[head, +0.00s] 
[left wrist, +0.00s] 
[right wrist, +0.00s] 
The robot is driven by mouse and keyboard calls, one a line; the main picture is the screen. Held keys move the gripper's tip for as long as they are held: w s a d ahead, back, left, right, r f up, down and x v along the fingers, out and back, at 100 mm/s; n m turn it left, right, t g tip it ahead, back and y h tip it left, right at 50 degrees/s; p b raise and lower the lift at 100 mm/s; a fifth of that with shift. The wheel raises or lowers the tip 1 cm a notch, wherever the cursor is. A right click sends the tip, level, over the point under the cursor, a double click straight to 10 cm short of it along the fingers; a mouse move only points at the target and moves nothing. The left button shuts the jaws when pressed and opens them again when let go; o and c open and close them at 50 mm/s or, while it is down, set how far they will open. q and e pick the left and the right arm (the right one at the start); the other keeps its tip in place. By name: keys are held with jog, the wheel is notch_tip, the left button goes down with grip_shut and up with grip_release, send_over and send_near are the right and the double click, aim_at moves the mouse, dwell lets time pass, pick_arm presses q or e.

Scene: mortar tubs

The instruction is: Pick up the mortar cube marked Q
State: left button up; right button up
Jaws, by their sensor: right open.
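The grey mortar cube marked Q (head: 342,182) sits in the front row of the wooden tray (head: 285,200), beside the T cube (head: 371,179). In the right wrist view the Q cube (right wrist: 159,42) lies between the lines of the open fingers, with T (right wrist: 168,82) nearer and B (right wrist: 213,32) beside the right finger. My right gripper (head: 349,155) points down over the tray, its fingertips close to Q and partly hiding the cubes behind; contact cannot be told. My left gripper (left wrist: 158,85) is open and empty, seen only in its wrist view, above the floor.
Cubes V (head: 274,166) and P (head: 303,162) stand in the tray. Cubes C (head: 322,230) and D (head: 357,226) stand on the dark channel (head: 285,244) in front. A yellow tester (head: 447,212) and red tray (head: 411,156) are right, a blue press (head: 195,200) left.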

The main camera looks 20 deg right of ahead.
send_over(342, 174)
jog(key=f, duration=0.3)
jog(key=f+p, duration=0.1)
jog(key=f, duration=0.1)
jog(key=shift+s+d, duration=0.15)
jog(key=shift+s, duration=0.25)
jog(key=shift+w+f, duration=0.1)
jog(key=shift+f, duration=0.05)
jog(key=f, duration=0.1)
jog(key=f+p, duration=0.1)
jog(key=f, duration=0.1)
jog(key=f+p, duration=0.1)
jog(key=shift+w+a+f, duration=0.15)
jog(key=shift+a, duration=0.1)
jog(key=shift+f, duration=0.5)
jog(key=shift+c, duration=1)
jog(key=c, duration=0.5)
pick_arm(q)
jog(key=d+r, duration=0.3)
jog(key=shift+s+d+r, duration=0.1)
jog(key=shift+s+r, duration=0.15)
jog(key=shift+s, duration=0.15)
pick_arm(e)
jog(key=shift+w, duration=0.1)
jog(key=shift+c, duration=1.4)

● ● ●

■ What to do
Give back the whole listing exactly as it reads.

■ Exercise answer
[head, +0.00s] 
[left wrist, +0.00s] 
[right wrist, +0.00s] 
The robot is driven by mouse and keyboard calls, one a line; the main picture is the screen. Held keys move the gripper's tip for as long as they are held: w s a d ahead, back, left, right, r f up, down and x v along the fingers, out and back, at 100 mm/s; n m turn it left, right, t g tip it ahead, back and y h tip it left, right at 50 degrees/s; p b raise and lower the lift at 100 mm/s; a fifth of that with shift. The wheel raises or lowers the tip 1 cm a notch, wherever the cursor is. A right click sends the tip, level, over the point under the cursor, a double click straight to 10 cm short of it along the fingers; a mouse move only points at the target and moves nothing. The left button shuts the jaws when pressed and opens them again when let go; o and c open and close them at 50 mm/s or, while it is down, set how far they will open. q and e pick the left and the right arm (the right one at the start); the other keeps its tip in place. By name: keys are held with jog, the wheel is notch_tip, the left button goes down with grip_shut and up with grip_release, send_over and send_near are the right and the double click, aim_at moves the mouse, dwell lets time pass, pick_arm presses q or e.

Scene: mortar tubs

The instruction is: Pick up the mortar cube marked Q
State: left button up; right button up
Jaws, by their sensor: right open.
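The grey mortar cube marked Q (head: 342,182) sits in the front row of the wooden tray (head: 285,200), beside the T cube (head: 371,179). In the right wrist view the Q cube (right wrist: 159,42) lies between the lines of the open fingers, with T (right wrist: 168,82) nearer and B (right wrist: 213,32) beside the right finger. My right gripper (head: 349,155) points down over the tray, its fingertips close to Q and partly hiding the cubes behind; contact cannot be told. My left gripper (left wrist: 158,85) is open and empty, seen only in its wrist view, above the floor.
Cubes V (head: 274,166) and P (head: 303,162) stand in the tray. Cubes C (head: 322,230) and D (head: 357,226) stand on the dark channel (head: 285,244) in front. A yellow tester (head: 447,212) and red tray (head: 411,156) are right, a blue press (head: 195,200) left.

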The main camera looks 20 deg right of ahead.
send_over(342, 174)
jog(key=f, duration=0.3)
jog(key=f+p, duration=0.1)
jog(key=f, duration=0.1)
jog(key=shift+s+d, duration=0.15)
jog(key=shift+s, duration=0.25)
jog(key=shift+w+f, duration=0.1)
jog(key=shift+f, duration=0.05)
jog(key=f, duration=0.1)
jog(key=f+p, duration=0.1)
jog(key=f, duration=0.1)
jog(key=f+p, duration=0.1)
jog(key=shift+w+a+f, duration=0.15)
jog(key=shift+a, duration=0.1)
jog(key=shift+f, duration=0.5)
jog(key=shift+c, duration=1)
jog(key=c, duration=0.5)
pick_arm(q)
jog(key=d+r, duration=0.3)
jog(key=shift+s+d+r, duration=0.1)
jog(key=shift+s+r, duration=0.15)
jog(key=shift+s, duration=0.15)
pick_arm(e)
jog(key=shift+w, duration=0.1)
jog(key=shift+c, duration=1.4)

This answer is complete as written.